**Task details**: Say how many lines of the material below contain the word "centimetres", with no other words.
:: Record list ::
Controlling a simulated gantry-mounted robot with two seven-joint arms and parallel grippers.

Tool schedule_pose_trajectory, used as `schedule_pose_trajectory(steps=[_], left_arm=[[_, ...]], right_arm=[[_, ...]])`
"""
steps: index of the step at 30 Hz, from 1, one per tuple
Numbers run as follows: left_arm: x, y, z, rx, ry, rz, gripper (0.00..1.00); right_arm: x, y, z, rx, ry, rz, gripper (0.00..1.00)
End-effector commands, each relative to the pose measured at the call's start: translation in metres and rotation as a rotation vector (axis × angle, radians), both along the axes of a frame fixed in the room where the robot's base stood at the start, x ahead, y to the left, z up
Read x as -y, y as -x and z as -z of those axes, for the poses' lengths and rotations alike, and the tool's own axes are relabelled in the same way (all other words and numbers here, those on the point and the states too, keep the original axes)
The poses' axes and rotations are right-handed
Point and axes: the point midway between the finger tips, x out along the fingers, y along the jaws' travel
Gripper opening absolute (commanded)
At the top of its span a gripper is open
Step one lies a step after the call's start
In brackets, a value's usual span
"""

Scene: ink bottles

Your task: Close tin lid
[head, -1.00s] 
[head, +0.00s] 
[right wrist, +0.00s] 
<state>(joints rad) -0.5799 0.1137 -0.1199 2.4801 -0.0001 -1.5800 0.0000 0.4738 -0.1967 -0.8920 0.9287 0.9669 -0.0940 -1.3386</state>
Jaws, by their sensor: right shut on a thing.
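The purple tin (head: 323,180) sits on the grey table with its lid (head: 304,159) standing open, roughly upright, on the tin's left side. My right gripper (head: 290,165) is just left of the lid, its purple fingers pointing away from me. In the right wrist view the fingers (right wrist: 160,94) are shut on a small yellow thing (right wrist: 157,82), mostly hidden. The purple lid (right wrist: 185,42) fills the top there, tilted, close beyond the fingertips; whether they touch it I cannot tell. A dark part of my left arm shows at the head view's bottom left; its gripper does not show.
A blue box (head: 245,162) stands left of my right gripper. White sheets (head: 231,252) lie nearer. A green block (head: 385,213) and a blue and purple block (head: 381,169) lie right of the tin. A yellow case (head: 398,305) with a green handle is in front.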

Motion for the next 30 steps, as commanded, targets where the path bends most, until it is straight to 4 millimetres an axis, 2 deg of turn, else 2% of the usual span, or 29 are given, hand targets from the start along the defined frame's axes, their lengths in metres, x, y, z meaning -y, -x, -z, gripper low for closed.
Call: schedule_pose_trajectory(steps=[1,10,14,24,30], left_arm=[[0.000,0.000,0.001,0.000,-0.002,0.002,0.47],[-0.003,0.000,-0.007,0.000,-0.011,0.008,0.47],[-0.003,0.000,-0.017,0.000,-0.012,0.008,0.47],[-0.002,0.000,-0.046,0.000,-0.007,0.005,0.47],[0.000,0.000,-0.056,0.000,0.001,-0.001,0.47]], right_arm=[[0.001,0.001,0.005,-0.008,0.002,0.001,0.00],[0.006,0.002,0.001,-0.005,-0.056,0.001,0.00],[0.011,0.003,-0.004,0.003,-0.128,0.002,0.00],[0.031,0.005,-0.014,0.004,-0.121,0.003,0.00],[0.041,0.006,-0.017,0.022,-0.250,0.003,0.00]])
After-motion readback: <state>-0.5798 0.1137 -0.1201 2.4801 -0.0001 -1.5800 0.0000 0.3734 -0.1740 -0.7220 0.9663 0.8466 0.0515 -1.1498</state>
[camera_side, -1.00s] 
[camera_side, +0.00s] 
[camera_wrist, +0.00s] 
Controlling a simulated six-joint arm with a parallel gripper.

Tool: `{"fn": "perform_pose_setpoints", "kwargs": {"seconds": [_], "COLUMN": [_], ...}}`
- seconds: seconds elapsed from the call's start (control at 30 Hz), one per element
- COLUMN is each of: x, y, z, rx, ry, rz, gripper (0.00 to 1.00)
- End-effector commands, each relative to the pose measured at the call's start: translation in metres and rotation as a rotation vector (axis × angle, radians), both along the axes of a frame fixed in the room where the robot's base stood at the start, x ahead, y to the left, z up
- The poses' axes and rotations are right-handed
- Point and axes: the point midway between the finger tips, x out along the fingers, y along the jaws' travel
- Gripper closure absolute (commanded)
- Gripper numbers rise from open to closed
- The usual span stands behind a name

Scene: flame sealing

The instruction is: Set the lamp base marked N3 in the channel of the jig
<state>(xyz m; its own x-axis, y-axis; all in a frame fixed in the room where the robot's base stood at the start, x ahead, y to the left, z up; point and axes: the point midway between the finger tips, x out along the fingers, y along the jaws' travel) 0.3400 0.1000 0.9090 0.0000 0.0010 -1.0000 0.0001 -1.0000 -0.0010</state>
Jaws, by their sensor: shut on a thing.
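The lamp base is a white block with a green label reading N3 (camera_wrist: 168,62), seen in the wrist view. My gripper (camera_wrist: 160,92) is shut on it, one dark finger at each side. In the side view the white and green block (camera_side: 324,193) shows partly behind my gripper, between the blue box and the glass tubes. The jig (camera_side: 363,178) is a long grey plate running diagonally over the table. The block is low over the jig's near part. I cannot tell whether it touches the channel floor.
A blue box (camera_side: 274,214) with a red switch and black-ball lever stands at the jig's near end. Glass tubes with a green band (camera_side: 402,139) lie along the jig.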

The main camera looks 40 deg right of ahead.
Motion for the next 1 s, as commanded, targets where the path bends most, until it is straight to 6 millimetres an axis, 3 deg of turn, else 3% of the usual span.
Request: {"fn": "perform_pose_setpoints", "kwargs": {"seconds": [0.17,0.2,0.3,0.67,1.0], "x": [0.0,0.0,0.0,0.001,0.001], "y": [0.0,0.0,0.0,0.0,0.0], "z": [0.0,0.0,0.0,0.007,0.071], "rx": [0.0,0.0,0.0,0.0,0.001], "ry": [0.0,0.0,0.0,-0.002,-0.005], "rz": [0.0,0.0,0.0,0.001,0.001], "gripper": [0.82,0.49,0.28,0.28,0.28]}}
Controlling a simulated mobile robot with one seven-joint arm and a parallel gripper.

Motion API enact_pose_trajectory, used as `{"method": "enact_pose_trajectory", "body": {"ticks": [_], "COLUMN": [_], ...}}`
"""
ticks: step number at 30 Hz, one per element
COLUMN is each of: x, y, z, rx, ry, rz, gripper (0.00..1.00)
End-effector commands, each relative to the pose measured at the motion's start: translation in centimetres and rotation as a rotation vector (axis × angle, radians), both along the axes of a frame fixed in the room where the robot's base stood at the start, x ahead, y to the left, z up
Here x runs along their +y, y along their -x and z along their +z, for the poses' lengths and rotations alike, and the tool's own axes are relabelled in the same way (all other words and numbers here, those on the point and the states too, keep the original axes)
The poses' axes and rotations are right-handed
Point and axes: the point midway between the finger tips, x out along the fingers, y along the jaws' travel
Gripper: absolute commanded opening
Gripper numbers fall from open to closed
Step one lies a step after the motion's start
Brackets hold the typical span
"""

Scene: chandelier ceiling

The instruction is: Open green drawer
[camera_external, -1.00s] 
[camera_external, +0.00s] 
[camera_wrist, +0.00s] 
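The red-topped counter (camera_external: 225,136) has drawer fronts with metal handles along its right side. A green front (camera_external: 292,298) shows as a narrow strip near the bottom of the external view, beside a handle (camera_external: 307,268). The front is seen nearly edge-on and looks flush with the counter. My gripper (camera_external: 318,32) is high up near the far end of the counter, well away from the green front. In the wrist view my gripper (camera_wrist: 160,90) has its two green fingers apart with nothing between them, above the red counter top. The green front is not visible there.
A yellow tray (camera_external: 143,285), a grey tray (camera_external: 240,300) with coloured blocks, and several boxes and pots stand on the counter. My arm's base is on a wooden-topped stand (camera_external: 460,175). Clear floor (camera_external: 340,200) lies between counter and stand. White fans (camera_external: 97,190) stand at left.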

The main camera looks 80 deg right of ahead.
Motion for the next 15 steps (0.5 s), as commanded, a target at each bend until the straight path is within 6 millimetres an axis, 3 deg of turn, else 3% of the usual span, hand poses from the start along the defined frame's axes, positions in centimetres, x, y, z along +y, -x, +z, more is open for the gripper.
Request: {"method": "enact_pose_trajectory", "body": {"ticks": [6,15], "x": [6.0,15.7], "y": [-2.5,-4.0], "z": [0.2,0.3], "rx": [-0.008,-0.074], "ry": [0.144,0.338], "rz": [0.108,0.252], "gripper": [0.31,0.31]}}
:::
**Response**: 2